Business & Finance
Embattled Arthur Andersen LLP is in talks with another of the Big Five accounting firms, Deloitte Touche Tohmatsu, about the sale of some or all of its assets, various reports said, with a deal possible as soon as this week. Any acquisition would hinge, the reports said, on shielding Deloitte Touche from the financial and criminal liabilities Andersen faces as a result of its auditing of bankrupt Enron Corp. Deloitte Touche is the second-largest US accounting firm; Andersen ranks fifth.
In the year's largest high-tech merger to date, chipmaker Intersil Corp. said it will acquire rival Elantec Semiconductor Inc. for $1.4 billion in cash and stock. Intersil specializes in wireless communications chips, which connect laptops and hand-held devices to the Internet and other networks. Elantec sells mostly to foreign makers of DVDs, compact discs, and flat-panel displays. Intersil's headquarters are in Irvine, Calif.; Elantec's in Milpitas, Calif.
While stressing that no deal is imminent, The Wall Street Journal reported that Federated Department Stores and May Department Stores are discussing a possible merger. Cincinnati-based Federated is the larger, operating Macy's, Bloomingdale's, Burdine's, and other outlets. May is the parent of such chains as Lord & Taylor, Filene's, Kaufman's, and Strawbridge's. It is based in St. Louis.

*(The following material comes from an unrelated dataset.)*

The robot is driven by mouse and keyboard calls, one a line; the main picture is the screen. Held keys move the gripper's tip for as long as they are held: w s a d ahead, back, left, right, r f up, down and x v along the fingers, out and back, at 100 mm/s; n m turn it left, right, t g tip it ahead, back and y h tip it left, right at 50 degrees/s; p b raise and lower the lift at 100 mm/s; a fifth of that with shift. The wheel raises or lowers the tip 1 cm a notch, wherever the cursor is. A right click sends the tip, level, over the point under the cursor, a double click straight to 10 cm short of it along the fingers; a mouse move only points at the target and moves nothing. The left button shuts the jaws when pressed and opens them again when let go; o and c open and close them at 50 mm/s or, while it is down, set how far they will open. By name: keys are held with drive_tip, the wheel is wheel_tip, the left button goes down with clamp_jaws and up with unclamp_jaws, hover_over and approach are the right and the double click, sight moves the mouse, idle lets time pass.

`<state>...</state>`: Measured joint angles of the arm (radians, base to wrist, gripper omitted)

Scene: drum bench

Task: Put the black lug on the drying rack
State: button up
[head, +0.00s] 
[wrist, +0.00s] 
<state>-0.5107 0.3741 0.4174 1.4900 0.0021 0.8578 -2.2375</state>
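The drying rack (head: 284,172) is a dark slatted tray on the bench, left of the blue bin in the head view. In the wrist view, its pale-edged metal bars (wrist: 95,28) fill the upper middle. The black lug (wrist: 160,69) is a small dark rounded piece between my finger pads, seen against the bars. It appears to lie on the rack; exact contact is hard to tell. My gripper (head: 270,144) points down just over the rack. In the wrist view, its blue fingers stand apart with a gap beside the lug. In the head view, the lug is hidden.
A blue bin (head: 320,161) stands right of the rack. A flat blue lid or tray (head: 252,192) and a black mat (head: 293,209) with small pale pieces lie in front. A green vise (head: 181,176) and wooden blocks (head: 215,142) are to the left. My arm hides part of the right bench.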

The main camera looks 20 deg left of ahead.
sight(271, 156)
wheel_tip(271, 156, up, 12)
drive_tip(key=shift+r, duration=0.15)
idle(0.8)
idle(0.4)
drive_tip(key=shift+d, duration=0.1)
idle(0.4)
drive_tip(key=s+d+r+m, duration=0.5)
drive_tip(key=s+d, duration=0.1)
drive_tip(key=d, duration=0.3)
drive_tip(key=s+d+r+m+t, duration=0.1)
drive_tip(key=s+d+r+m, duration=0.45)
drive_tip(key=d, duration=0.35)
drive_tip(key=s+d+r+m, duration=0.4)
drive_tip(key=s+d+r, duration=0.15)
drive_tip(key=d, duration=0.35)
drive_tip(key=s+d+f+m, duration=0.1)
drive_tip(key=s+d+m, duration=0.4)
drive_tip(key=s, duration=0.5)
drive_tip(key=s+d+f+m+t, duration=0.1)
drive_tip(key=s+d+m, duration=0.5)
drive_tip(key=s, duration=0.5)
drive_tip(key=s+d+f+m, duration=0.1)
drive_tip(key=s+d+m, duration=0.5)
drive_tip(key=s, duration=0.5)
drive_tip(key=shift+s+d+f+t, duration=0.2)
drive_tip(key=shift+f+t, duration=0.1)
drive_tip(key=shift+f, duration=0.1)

In the hope that a name change will help restore its reputation, drugmaker American Home Products Co. became known as Wyeth, effective Monday. The Madison, N.J.-based company recently settled a product-liability lawsuit for its "fen-phen" diet-drug combination, which was ruled unsafe in 1997, for a record $3.75 billion.
Avaya Inc., once the networking division of telecommunications giant Lucent Technologies, announced the layoffs of 1,900 employees and said it will sell 14.4 million shares to New York investor Warburg Pincus Equity Partners. Avaya was spun off by Lucent two years ago. The company is based in Basking Ridge, N.J.